** start of Available data **
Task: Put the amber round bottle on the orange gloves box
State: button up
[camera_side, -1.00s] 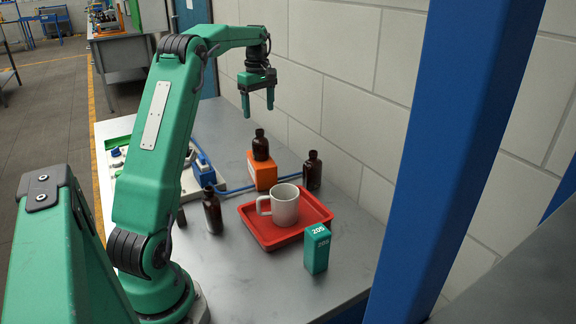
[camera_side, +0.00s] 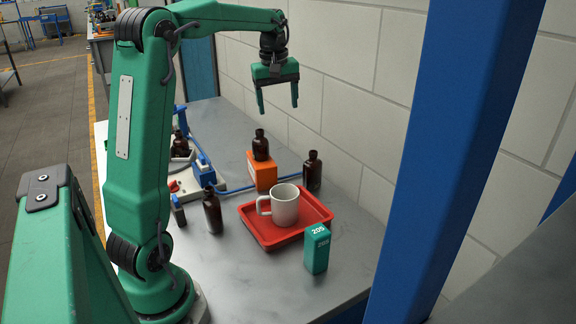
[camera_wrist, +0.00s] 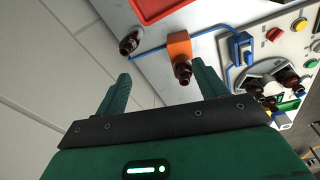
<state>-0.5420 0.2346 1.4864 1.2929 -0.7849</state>
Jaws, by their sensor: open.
** end of Available data **
▸ **Directions**: Write out the listing word for word, omitting the pictures it holds.

▸ **Result for this task**:
Task: Put the amber round bottle on the orange gloves box
State: button up
[camera_side, -1.00s] 
[camera_side, +0.00s] 
[camera_wrist, +0.00s] 
<state>-0.5420 0.2346 1.4864 1.2929 -0.7849</state>
Jaws, by their sensor: open.

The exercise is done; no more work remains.